I remember when I was little hearing the Priest in church say, “Lamb of God, you take away the sins of the World. Have mercy on us.” I didn’t have a clue what these words meant. And I’m only just beginning to. 

The pastor this evening said, “Words will fail you,” in regards to being able to verbalize about Christ’s Crucifixion. I agree. All week, I’ve been silent. But the rain howls and speaks for me.

Jesus apparently hung out with thieves and whores. I find these two representatives of society of particular interest for who of us hasn’t taken or been taken from? Who of us hasn’t been used or used others? Victim or perpetrator, the Crucifixion can take it away. But there is no way to explain this intellectually. Like art or love or sexuality, it’s mysterious. Intangible. Remarkable. 

There is a song we sing at church that I love where the lyrics go, “The moon and the stars, declare who you are.”

Rain. Sun. Moon. Stars. I leave it to nature to speak of the mysteries of God.

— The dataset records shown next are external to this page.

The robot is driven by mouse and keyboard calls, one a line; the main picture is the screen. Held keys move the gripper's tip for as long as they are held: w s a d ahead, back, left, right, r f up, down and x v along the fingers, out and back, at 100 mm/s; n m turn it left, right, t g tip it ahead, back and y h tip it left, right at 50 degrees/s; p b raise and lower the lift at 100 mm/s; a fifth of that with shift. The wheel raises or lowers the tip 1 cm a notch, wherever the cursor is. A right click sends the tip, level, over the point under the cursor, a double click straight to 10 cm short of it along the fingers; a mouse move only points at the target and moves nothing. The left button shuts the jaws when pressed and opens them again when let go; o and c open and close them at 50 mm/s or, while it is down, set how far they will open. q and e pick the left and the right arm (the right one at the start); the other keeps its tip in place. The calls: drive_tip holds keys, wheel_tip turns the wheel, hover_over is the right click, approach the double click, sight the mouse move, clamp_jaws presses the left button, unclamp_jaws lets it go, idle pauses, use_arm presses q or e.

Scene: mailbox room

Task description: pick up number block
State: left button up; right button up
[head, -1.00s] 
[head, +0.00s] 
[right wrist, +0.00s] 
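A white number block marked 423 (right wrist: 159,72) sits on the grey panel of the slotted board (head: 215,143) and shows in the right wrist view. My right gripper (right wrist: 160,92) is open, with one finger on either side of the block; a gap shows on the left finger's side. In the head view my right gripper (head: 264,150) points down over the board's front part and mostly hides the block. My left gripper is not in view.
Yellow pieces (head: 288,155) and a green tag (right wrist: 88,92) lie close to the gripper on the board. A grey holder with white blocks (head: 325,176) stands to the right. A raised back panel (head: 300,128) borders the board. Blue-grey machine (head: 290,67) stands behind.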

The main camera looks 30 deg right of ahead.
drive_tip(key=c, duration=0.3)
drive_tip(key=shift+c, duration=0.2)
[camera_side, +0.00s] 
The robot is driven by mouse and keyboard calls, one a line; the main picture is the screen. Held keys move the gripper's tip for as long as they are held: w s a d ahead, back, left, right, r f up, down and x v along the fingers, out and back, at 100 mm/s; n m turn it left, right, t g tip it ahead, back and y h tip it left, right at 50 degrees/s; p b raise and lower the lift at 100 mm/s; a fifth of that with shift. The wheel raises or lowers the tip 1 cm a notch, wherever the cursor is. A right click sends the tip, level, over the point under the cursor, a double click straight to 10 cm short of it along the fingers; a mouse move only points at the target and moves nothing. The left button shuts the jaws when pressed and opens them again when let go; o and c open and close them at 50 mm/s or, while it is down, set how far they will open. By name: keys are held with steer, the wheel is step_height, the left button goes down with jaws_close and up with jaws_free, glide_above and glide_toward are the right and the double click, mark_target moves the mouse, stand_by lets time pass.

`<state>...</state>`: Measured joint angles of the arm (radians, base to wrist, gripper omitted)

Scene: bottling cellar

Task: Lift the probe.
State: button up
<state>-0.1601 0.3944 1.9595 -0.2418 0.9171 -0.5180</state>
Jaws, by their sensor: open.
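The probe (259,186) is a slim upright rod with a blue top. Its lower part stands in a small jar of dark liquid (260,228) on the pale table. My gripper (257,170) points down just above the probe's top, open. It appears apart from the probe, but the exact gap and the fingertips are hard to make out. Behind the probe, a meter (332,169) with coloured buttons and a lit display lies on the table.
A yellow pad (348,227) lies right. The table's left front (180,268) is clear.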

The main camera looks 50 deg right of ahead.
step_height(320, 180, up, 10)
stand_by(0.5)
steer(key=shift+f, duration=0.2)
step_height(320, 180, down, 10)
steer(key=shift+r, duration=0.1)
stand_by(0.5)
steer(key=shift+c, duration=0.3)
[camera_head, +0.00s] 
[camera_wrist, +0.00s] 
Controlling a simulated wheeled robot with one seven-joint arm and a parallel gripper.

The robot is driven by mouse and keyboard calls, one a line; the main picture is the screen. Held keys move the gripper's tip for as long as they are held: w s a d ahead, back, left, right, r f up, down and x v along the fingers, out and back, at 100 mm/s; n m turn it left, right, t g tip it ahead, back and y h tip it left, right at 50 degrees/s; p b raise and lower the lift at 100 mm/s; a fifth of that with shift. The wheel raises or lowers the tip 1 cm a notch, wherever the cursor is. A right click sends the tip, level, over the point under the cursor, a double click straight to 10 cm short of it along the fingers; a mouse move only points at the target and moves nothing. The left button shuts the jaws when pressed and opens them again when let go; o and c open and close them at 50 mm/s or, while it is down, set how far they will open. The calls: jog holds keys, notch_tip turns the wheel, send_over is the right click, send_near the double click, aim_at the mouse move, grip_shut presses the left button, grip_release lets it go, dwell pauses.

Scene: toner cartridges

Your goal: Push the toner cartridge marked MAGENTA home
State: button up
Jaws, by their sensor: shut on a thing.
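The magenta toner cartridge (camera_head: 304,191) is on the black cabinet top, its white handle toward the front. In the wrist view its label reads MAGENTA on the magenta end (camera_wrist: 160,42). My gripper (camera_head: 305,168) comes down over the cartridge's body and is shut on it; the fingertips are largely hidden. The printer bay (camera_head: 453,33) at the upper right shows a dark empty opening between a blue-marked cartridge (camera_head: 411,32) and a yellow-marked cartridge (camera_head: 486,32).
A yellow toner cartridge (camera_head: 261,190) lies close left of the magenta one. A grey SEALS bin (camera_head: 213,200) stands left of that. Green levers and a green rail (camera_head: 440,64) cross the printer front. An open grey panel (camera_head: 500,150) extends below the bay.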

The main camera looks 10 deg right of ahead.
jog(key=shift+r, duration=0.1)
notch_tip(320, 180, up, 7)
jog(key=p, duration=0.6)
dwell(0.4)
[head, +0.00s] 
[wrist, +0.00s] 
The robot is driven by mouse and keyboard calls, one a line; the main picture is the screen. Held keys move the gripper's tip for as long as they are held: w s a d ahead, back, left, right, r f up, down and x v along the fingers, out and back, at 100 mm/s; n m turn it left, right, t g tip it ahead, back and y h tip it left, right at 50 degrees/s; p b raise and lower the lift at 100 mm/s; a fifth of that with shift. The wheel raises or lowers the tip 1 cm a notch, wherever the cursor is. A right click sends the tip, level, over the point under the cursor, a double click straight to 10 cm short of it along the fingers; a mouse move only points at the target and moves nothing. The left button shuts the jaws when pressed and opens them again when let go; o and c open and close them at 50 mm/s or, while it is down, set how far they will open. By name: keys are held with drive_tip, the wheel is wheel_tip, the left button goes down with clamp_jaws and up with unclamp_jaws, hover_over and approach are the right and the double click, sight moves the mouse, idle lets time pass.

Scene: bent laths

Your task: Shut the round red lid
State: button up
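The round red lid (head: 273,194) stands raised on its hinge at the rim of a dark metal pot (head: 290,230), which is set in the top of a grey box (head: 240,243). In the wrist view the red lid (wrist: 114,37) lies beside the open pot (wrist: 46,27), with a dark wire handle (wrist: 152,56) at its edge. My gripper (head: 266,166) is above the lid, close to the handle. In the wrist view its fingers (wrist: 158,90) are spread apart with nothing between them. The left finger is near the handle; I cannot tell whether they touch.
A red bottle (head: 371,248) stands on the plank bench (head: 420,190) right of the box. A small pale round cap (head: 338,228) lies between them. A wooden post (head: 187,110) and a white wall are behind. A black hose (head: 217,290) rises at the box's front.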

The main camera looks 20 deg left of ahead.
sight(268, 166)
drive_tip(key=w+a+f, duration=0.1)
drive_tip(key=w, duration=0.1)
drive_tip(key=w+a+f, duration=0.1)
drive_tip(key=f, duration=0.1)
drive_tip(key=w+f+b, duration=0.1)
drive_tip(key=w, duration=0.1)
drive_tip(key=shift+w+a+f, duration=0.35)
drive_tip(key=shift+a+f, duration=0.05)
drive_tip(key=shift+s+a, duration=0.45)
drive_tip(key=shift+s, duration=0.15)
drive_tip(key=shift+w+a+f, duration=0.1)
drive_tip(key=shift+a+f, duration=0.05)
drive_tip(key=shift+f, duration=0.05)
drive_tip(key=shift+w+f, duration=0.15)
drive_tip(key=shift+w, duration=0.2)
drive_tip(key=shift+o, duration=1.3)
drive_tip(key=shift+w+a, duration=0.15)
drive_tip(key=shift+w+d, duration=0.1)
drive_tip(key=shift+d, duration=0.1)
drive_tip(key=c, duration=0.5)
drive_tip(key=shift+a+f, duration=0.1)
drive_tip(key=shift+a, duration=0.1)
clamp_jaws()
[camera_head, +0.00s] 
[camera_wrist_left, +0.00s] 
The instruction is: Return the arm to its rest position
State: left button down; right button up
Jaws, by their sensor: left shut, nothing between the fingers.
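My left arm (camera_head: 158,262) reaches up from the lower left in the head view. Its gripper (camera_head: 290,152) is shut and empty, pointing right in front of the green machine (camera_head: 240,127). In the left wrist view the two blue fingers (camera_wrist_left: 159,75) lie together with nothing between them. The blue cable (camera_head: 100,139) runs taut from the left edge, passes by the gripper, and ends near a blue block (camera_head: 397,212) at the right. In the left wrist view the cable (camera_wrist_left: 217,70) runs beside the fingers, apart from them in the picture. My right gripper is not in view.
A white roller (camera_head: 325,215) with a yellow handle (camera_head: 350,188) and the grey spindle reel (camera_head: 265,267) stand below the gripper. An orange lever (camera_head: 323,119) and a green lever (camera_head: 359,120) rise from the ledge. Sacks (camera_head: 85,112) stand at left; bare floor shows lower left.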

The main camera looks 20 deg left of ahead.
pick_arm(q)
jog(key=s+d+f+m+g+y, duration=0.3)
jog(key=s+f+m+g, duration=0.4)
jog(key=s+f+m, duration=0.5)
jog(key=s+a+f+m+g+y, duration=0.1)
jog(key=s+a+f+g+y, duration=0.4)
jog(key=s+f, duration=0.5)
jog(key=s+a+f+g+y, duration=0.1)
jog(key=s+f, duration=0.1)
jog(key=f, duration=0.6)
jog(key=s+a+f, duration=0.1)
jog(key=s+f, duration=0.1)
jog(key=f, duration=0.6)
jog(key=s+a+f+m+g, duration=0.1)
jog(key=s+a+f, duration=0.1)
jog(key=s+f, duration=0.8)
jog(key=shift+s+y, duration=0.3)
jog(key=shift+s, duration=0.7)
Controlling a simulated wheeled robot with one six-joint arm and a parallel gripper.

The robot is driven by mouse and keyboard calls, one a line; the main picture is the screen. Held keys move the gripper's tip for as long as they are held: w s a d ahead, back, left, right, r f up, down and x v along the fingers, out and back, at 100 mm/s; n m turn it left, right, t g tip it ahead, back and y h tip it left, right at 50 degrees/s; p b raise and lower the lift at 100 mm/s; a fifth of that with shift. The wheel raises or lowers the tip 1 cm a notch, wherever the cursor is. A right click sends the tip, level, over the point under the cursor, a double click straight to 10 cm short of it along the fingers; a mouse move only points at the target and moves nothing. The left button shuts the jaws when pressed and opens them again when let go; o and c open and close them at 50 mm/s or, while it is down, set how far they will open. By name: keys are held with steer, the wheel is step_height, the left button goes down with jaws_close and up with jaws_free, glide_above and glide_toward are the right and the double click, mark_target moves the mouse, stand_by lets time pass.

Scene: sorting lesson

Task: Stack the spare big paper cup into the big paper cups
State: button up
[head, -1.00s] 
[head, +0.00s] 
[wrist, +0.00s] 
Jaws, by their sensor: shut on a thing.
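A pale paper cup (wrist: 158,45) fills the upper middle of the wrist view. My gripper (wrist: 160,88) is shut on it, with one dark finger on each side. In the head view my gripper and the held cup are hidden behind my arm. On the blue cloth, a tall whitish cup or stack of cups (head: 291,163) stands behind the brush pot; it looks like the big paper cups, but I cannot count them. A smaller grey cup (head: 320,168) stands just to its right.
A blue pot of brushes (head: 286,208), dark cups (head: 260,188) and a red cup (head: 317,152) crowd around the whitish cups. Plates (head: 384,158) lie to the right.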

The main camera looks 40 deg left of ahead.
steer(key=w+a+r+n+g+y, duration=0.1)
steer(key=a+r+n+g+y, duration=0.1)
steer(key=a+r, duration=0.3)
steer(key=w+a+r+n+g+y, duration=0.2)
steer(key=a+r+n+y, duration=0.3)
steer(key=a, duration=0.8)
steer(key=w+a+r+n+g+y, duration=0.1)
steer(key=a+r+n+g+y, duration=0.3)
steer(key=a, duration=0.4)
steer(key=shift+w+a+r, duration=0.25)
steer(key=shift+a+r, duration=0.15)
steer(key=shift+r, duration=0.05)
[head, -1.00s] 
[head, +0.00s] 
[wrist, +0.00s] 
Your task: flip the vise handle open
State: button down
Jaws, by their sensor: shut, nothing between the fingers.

2 Responses to “The Moon and the Stars”

  1. bub April 11, 2009 at 7:50 pm #

    Yeah, the song is “Cannons” by Phil Wickham. I love that one myself. We’ve been singing and playing it around the house this week. Which Friday service did you go to? I was at the 5:30pm. Awesome, powerful service. Ed was right, it is hard to wrap our minds around the whole idea. Hearing everyone hammer their sins to the crosses sure hit home though.

  2. lisesletters April 11, 2009 at 8:11 pm #

    I was at the 7:00 service and there was this moment where the music stopped but you could still hear people hammering. Without the music to mask the sound, it was really haunting. I wanted to credit that song’s artist but didn’t know who wrote/performed it. Thanks. I see you have some new posts on your blog; awesome.